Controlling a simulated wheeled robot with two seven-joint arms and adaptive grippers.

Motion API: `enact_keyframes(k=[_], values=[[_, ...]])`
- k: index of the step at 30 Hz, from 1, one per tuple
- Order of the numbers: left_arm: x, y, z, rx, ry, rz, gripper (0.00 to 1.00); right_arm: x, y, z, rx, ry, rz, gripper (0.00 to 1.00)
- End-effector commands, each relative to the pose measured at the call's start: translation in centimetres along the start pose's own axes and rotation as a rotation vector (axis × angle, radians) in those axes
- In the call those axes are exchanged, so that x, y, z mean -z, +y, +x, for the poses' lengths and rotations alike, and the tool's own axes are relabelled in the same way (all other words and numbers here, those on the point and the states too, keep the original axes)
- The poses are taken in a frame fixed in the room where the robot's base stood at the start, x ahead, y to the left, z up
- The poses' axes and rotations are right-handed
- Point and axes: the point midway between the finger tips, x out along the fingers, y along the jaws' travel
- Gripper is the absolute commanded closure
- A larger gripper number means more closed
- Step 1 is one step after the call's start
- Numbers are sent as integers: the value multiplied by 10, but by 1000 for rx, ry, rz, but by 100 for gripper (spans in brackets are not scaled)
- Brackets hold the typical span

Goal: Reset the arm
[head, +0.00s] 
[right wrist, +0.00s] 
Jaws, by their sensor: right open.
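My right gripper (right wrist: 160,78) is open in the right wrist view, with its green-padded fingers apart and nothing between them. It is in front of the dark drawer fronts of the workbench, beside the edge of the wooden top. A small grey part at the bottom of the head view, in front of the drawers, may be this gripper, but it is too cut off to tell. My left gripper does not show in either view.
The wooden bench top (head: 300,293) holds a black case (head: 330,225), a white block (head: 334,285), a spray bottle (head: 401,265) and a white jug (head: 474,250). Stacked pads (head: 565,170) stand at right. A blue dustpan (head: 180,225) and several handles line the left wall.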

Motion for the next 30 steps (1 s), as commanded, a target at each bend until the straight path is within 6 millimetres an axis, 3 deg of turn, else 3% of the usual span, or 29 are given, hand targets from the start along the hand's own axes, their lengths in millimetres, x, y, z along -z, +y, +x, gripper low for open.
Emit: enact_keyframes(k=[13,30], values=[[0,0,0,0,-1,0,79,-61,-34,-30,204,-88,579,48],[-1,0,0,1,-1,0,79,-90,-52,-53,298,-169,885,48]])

================

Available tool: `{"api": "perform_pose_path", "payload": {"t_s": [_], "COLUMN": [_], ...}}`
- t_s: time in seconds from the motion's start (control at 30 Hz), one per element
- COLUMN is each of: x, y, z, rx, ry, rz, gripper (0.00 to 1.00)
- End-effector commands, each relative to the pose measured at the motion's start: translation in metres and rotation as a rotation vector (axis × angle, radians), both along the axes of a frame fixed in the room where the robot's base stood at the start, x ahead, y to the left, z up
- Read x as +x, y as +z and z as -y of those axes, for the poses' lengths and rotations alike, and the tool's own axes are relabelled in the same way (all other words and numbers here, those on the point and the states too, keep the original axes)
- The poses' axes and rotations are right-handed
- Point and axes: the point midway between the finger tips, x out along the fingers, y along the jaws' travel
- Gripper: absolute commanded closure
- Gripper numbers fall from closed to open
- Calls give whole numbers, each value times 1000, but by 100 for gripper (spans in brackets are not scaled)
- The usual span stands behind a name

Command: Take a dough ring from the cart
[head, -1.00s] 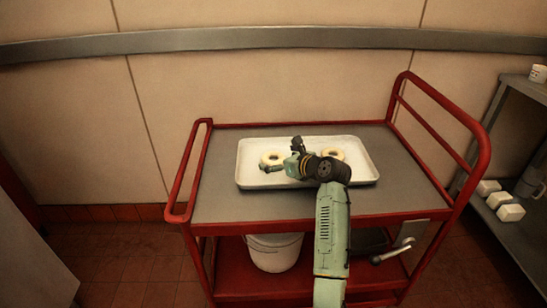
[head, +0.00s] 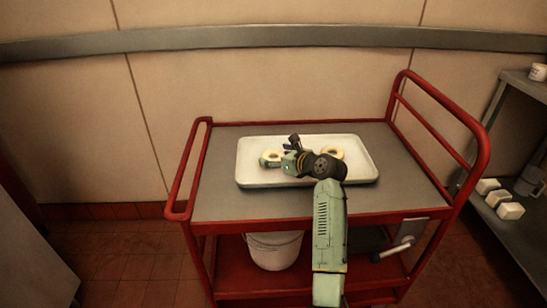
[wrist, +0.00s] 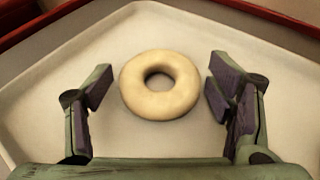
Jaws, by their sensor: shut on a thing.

================

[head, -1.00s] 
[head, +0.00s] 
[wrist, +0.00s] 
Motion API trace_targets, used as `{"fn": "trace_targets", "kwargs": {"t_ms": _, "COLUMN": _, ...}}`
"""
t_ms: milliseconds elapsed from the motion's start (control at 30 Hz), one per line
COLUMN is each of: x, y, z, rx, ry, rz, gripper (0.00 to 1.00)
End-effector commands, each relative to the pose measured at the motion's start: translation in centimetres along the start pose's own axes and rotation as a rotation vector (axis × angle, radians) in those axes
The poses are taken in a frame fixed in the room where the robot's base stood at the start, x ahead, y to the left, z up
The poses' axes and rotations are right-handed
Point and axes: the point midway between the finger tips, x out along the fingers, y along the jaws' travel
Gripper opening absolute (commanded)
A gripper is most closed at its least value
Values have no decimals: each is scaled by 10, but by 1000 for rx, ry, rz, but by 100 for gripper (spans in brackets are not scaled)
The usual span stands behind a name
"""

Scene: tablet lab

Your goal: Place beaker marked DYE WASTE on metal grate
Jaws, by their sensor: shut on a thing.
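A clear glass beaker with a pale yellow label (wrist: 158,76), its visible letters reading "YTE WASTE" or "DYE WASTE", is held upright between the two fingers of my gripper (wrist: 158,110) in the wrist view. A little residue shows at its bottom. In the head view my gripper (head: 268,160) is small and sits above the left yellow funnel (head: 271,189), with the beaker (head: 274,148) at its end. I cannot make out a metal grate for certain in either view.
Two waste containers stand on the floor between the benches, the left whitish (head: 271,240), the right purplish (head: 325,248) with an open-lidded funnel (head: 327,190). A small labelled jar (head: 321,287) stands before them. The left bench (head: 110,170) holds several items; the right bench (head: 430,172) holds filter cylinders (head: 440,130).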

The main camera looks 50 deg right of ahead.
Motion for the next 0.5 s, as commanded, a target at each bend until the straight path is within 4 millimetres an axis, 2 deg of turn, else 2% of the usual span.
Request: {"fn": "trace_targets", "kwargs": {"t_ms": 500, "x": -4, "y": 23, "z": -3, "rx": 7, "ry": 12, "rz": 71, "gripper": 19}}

================

The lines to be given again exactly are those from the one containing "Controlling a simulated" up to and including the one containing "at the call's".

Controlling a simulated wheeled robot with two seven-joint arms and adaptive grippers.

Motion API: `enact_keyframes(k=[_], values=[[_, ...]])`
- k: index of the step at 30 Hz, from 1, one per tuple
- Order of the numbers: left_arm: x, y, z, rx, ry, rz, gripper (0.00 to 1.00); right_arm: x, y, z, rx, ry, rz, gripper (0.00 to 1.00)
- End-effector commands, each relative to the pose measured at the call's start: translation in centimetres along the start pose's own axes and rotation as a rotation vector (axis × angle, radians) in those axes

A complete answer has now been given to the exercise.